Originally I'd have put them both in the modern camp, but they have such a broad range of offerings now that it's hard to generalize if you don't know what people's experiences with them are.

The early Breedloves with the radical designs were very modern sounding, and many of the newer models carry that torch, but then there are things like the Revival series which are much more vintage voiced. Same with Larrivee, the early ones with the symmetrical bracing (03, 05, 09, etc) sound to me very much in the modern camp, but the 40, 50, 60 series are more Martin inspired.

Good point.

Fatfinger McGee 01-25-2021 10:39 AM

I appreciate all the thoughts. It's a subjective question without a ton of experience or vocabulary on my side to reference.

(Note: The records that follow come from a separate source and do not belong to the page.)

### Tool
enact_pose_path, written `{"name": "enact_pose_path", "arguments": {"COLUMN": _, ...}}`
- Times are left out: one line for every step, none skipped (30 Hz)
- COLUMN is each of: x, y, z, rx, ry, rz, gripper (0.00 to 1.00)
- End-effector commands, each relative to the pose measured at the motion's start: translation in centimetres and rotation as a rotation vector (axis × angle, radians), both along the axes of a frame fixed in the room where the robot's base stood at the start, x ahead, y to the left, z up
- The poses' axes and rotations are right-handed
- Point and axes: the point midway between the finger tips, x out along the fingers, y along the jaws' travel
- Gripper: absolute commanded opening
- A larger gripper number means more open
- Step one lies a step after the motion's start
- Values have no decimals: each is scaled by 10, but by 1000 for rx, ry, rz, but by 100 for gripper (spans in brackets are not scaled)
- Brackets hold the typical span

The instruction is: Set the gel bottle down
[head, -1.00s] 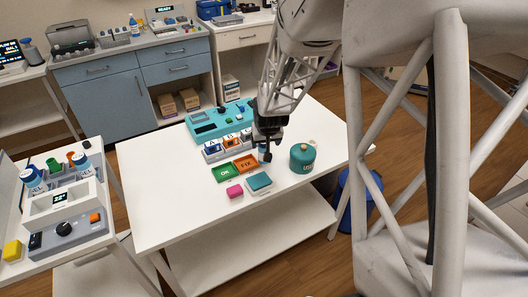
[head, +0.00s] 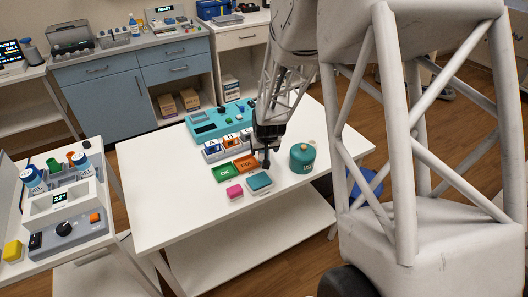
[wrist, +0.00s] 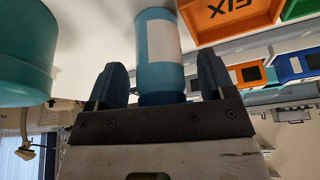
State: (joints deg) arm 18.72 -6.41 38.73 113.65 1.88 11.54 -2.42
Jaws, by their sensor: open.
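The gel bottle (wrist: 157,50), blue with a white label, is between the fingers of my gripper (wrist: 162,85) in the wrist view. Its base meets the white tabletop (wrist: 100,30) near the top of that view, and the bottle looks upright. My gripper is open, with a gap between the bottle and each finger. In the head view my gripper (head: 262,158) is low over the white table (head: 165,200), just behind a teal block. There the bottle is hidden by my gripper or too small to make out.
A teal lidded jar (head: 302,158) stands close to the right. The orange FIX tray (head: 246,164) and green OK tray (head: 225,171) lie to the left. The teal block (head: 260,182) and a pink block (head: 235,191) are in front. The table's left part is clear.

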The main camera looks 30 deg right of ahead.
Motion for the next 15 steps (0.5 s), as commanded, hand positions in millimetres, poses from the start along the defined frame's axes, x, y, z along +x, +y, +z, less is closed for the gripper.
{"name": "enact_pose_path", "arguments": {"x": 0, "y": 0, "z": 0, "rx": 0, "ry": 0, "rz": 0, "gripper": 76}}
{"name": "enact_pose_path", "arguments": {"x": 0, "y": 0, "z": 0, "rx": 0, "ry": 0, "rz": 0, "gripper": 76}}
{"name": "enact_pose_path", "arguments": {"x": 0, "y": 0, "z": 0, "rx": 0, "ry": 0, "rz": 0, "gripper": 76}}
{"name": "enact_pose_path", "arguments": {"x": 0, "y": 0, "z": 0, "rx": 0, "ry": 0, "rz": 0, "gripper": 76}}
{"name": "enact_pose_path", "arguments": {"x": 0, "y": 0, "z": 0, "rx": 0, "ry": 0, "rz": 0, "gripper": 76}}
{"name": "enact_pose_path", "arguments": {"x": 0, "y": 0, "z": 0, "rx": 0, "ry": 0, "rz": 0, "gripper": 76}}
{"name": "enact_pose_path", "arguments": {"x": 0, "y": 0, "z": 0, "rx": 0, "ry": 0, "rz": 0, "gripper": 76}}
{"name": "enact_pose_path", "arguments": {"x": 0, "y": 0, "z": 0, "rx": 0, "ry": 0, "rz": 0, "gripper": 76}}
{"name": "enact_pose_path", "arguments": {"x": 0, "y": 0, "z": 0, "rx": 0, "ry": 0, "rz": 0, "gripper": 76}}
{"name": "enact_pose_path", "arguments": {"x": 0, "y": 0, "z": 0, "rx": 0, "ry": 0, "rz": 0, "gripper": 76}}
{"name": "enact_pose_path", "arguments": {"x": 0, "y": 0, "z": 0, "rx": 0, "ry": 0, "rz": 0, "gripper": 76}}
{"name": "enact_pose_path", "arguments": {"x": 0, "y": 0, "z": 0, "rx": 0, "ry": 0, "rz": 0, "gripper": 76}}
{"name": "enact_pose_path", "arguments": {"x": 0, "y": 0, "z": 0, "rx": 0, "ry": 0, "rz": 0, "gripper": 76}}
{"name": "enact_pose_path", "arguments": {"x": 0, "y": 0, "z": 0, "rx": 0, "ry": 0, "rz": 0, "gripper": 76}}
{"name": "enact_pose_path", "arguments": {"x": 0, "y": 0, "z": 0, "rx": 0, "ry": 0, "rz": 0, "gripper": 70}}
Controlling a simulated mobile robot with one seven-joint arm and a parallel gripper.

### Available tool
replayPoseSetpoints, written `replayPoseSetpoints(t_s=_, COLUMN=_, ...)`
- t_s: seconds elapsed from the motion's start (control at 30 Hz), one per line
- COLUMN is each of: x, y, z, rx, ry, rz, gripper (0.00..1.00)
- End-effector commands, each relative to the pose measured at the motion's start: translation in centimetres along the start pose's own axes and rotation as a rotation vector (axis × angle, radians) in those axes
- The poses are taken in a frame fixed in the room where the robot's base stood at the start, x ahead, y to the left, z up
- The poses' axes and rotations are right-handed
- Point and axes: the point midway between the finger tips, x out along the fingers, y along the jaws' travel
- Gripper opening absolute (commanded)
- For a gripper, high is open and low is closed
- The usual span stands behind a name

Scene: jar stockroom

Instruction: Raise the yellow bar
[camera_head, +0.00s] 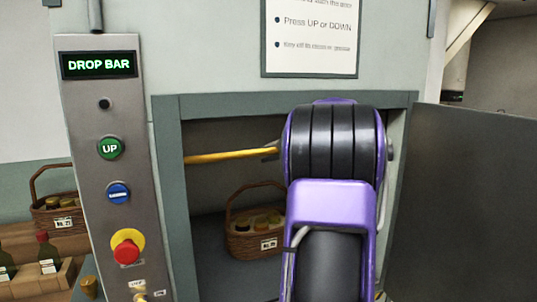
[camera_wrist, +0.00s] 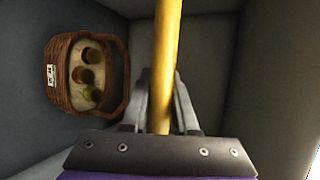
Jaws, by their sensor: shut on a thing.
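The yellow bar (camera_head: 232,155) runs across the upper part of the opening of a grey compartment in the head view. My gripper is mostly hidden there behind my purple and black arm, with only a bit of it showing by the bar. In the wrist view my gripper (camera_wrist: 161,105) is shut on the yellow bar (camera_wrist: 166,45), which passes between its two grey fingers. The right end of the bar is hidden behind my arm in the head view.
A wicker basket (camera_head: 243,240) holding several jars stands inside the compartment, below the bar; it also shows in the wrist view (camera_wrist: 60,85). A control panel (camera_head: 128,215) reading "DROP BAR" with UP button stands left. An open grey door (camera_head: 470,200) is at right.

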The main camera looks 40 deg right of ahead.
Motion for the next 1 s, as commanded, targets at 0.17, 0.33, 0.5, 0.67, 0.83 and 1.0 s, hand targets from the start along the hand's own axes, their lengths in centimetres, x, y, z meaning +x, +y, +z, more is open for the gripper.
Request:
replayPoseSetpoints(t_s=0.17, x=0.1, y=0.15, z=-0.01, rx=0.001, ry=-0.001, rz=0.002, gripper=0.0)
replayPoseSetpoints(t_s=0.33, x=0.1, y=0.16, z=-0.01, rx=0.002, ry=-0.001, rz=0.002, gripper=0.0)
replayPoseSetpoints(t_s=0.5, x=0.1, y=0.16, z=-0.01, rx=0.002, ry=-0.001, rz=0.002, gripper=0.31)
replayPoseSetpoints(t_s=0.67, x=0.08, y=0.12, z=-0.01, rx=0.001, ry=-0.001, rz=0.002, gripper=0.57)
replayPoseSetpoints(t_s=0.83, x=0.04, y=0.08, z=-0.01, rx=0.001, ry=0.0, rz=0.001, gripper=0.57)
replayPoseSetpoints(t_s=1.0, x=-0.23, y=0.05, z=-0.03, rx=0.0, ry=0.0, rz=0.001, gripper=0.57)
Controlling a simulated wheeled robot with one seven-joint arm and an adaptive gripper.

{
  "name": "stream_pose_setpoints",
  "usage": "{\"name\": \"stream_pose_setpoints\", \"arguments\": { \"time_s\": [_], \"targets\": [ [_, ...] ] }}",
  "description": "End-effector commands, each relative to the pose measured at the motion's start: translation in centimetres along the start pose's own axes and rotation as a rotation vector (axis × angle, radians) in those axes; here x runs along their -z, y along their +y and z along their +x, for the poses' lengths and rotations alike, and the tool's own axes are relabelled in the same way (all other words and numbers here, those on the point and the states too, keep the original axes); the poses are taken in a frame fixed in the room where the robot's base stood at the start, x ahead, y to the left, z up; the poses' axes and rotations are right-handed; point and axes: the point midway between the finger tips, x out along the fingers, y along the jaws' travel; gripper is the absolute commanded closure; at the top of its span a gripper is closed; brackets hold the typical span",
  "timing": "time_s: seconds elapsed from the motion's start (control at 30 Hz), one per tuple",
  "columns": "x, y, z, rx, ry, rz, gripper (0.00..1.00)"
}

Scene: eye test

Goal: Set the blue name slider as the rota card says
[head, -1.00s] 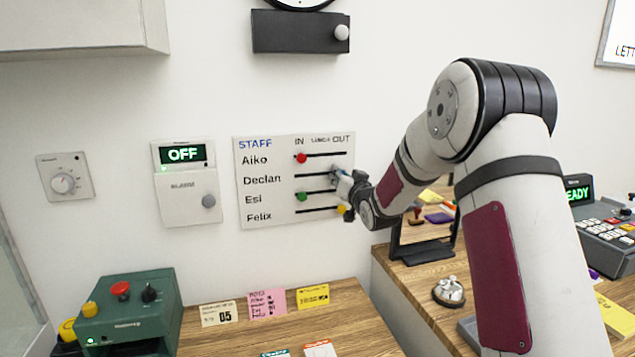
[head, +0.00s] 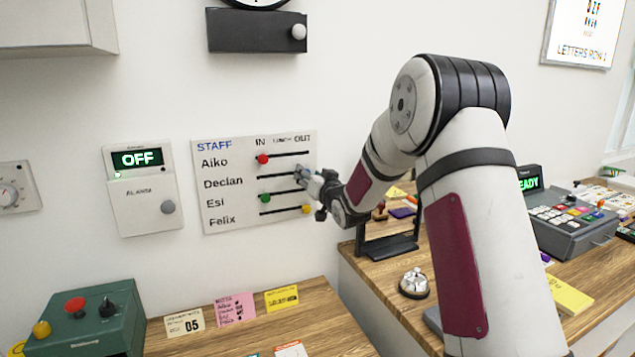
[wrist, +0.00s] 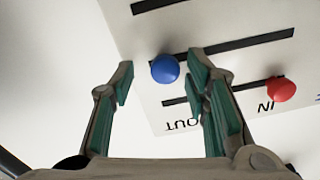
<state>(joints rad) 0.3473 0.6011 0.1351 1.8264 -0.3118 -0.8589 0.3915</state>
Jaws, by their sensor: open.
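The white staff board (head: 225,215) hangs on the wall with rows for Aiko, Declan, Esi and Felix. The blue slider knob (wrist: 165,68) is at the OUT end of its slot, in Declan's row; my gripper hides it in the head view. My gripper (head: 305,178) is open at the board; in the wrist view its fingers (wrist: 163,80) stand on either side of the blue knob, with gaps visible. The wrist view shows the board upside down. A pink card (head: 235,310) on the desk lists lines, perhaps the rota, too small to read.
On the board, the red knob (head: 263,159) is at IN, the green knob (head: 265,198) at IN and the yellow knob (head: 306,209) at OUT. An alarm box (head: 145,205) reading OFF is left of the board.

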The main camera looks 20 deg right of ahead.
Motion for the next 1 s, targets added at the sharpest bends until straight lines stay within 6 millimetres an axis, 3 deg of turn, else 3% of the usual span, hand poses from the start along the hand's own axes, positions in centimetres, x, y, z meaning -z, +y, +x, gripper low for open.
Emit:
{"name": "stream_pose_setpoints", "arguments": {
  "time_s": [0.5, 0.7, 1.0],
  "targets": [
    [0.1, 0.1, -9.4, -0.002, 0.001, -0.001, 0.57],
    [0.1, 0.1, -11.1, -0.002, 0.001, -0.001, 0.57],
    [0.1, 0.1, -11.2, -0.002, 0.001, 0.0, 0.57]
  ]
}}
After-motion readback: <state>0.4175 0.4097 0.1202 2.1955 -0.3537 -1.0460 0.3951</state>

I own a rosewood OO Larrivee and I've played a few others. I don't think that's what I mean. Mine has a very nice balanced tone but it's a more restrained voice than I'm thinking about. Again, as with Taylors, could be I've not tried the right one, or tried it long before I could listen as I do now.

Lowdens and Goodalls sound different to me too, and a Goodall played by Mark Hanson is probably closer to my ideal for the chimy metallic trebles. But in both cases, I experience them as more full and balanced than my beloved Martins. As others have noted, they have a piano quality that really plays well to the use of dynamics and overtones. To my ear, the chords feel like each note is distinct, but also beautifully blending with sustain and overtones for days.

I've found a couple of Webber videos online that are in the right ballpark for sure. I'll see if I can get my hands on a few of the other models mentioned. It's a tough job but someone has to do it.